Exercise goal →
In the entries below, which lines run from the one containing "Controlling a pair" to the one containing "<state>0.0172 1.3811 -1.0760"? Copy exactly those lines, ends included, and no others.

──────── Source records ────────

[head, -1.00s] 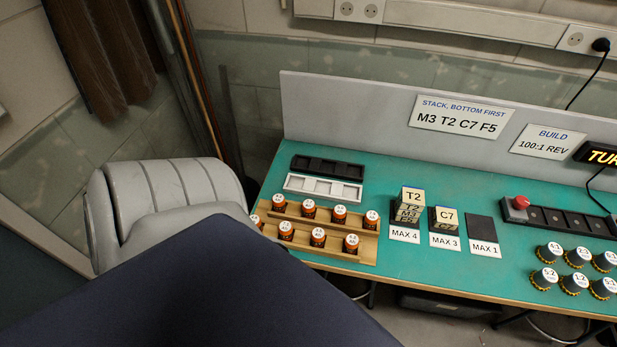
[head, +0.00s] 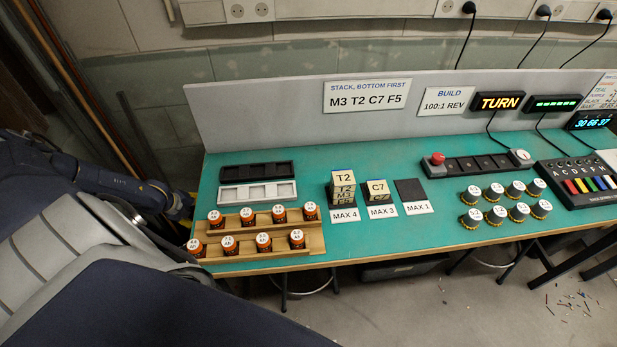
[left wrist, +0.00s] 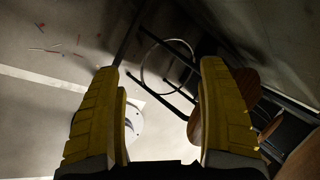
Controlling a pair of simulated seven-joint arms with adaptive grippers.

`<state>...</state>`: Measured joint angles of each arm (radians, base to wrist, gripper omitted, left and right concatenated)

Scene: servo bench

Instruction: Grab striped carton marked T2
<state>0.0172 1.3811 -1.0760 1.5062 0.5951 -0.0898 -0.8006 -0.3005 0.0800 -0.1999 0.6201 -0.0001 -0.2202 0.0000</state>
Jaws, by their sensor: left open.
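The carton marked T2 (head: 343,178) is on top of a short stack at the MAX 4 label, in the head view. Its top is cream with dark lettering; its front also reads T2. The cartons beneath it show only partly. A C7 carton (head: 377,187) stands to its right at the MAX 3 label. My left gripper shows in the left wrist view (left wrist: 158,85) with its yellow fingers wide apart and nothing between them, above the floor. In the head view my left arm is left of the bench, well away from T2; its fingers cannot be made out. My right gripper is not in view.
A wooden rack (head: 262,247) of orange-and-white bottles stands at the bench's front left. White (head: 257,193) and black (head: 257,171) trays lie behind it. An empty dark pad (head: 410,190) is at MAX 1. Several knobs (head: 505,200) stand right.

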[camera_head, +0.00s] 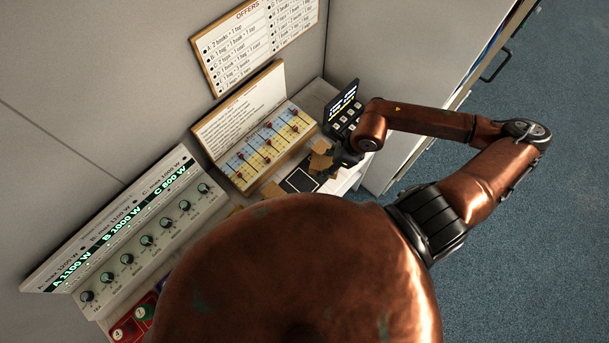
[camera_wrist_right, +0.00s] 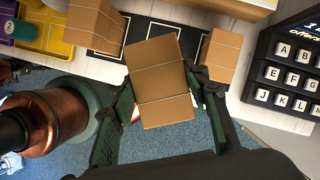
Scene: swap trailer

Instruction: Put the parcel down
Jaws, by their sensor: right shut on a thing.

────────

Output of the task →
Controlling a pair of simulated seven-joint arms with adaptive grippers.

`<state>...</state>`: Measured joint angles of each arm (radians, base to wrist, gripper omitted, left and right concatenated)

Scene: servo bench

Instruction: Grab striped carton marked T2
<state>0.0172 1.3811 -1.0760 1.5062 0.5951 -0.0898 -0.8006 -0.3005 0.0800 -0.1999 0.6201 -0.0001 -0.2202 0.0000</state>

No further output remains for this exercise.